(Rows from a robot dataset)
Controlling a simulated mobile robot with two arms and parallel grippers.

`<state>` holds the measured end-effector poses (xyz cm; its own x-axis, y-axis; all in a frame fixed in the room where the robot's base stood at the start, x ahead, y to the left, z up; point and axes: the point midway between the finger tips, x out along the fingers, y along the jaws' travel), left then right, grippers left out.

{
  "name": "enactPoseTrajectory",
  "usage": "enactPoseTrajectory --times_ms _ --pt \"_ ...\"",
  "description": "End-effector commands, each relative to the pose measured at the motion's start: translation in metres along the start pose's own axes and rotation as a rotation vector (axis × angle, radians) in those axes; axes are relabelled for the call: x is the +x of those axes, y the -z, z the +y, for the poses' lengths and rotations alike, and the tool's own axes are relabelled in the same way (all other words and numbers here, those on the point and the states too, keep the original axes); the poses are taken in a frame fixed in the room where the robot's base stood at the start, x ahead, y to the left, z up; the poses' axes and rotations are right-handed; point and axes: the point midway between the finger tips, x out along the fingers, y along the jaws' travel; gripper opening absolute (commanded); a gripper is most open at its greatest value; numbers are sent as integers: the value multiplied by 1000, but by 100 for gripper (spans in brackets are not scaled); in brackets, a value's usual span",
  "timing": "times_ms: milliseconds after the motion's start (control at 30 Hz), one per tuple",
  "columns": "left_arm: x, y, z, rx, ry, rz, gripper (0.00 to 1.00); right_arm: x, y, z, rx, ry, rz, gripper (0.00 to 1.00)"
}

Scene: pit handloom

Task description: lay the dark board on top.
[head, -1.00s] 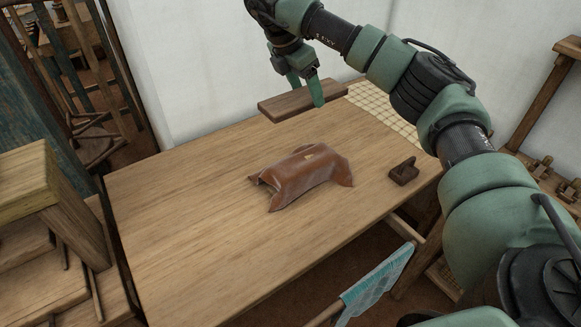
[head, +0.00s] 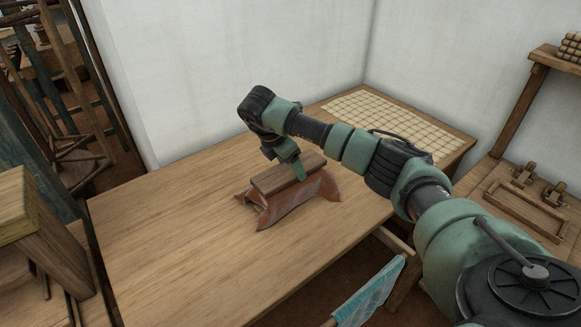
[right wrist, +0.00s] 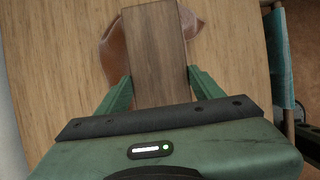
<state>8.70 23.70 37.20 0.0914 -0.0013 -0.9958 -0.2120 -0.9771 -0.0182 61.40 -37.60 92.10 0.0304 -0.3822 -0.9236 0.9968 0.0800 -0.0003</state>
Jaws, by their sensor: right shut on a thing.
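The dark board (head: 275,181) is a flat brown wooden block, held roughly level. My right gripper (head: 289,171) is shut on it, with one green finger on each long side in the right wrist view (right wrist: 160,88). The board lies directly over a reddish-brown leather piece (head: 312,201), draped in a hump on the table. I cannot tell whether the board touches the leather or is just above it. In the right wrist view the board covers most of the leather, whose edges (right wrist: 112,50) show at both sides. My left gripper is not in view.
The wooden table (head: 165,240) is clear to the left of the leather. A gridded mat (head: 395,120) lies at its far right end. A teal cloth (head: 370,290) hangs at the front edge. White walls stand behind.

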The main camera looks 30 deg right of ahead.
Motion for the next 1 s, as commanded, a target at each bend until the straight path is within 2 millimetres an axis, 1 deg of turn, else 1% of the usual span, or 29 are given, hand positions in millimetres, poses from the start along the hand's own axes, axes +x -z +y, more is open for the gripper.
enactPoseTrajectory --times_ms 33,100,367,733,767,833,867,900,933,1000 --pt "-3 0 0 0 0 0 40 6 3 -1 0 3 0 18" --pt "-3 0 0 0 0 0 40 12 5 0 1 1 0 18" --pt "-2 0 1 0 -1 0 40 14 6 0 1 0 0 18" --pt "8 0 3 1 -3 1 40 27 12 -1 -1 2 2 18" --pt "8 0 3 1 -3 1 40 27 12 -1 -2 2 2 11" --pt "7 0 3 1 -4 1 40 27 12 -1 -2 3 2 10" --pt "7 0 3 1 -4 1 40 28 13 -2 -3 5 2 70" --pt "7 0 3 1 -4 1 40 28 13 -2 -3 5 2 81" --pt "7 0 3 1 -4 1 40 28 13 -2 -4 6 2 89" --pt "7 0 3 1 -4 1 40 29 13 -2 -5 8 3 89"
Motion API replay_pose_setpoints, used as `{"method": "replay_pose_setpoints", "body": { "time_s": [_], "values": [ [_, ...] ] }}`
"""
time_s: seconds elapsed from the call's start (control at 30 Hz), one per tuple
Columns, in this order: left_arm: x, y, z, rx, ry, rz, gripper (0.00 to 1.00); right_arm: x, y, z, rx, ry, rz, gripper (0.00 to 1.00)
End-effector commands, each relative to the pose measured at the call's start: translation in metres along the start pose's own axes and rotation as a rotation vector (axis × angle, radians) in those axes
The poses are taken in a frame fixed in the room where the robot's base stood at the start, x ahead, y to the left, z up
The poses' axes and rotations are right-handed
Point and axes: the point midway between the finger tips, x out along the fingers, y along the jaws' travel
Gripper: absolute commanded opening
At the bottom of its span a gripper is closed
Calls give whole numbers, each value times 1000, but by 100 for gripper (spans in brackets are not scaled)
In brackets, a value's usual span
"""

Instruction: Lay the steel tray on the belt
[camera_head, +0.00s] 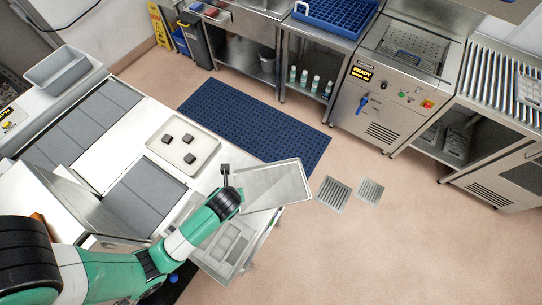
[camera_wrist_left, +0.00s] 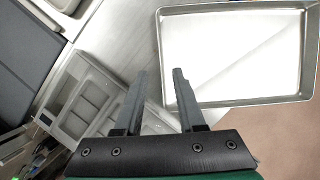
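The steel tray (camera_head: 288,171) is a shallow rectangle with a raised rim at the right end of the white worktop, partly past its edge over the floor. The wrist view shows its bright inside (camera_wrist_left: 235,55). My left gripper (camera_head: 226,172) is beside the tray's left rim. In the left wrist view its fingers (camera_wrist_left: 158,78) stand apart with nothing between them; the right finger is close to the tray's near left corner. Whether it touches is unclear. The belt (camera_head: 90,128) has dark grey sections, one (camera_head: 146,194) nearer the arm. My right gripper is out of view.
A beige tray (camera_head: 160,140) with three dark blocks lies on the worktop behind the left gripper. A compartmented grey tray (camera_head: 228,243) is at the front. A grey bin (camera_head: 57,70) stands at the far left. A blue mat (camera_head: 250,120) covers floor behind the worktop.

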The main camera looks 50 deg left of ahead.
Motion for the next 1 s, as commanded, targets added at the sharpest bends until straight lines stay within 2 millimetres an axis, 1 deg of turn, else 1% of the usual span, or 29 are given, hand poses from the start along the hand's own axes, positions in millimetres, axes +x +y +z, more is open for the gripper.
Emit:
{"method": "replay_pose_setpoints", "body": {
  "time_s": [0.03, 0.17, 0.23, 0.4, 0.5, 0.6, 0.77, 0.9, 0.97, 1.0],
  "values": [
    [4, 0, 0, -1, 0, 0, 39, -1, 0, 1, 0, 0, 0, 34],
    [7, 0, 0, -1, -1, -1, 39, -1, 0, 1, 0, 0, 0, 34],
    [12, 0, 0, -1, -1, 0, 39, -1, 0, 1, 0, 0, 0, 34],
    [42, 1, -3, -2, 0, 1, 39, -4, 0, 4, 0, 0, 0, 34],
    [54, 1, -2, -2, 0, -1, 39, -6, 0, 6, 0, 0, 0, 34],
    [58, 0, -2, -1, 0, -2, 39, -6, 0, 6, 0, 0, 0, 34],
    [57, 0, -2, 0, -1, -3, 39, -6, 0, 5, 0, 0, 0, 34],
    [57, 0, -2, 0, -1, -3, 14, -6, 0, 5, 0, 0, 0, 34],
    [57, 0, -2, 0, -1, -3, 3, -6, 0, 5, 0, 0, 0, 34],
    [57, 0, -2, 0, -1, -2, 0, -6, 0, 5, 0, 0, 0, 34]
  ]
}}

*Short problem*: Reply with one number only: the count of lines in the entries that contain "tips".

*Completed task*: 3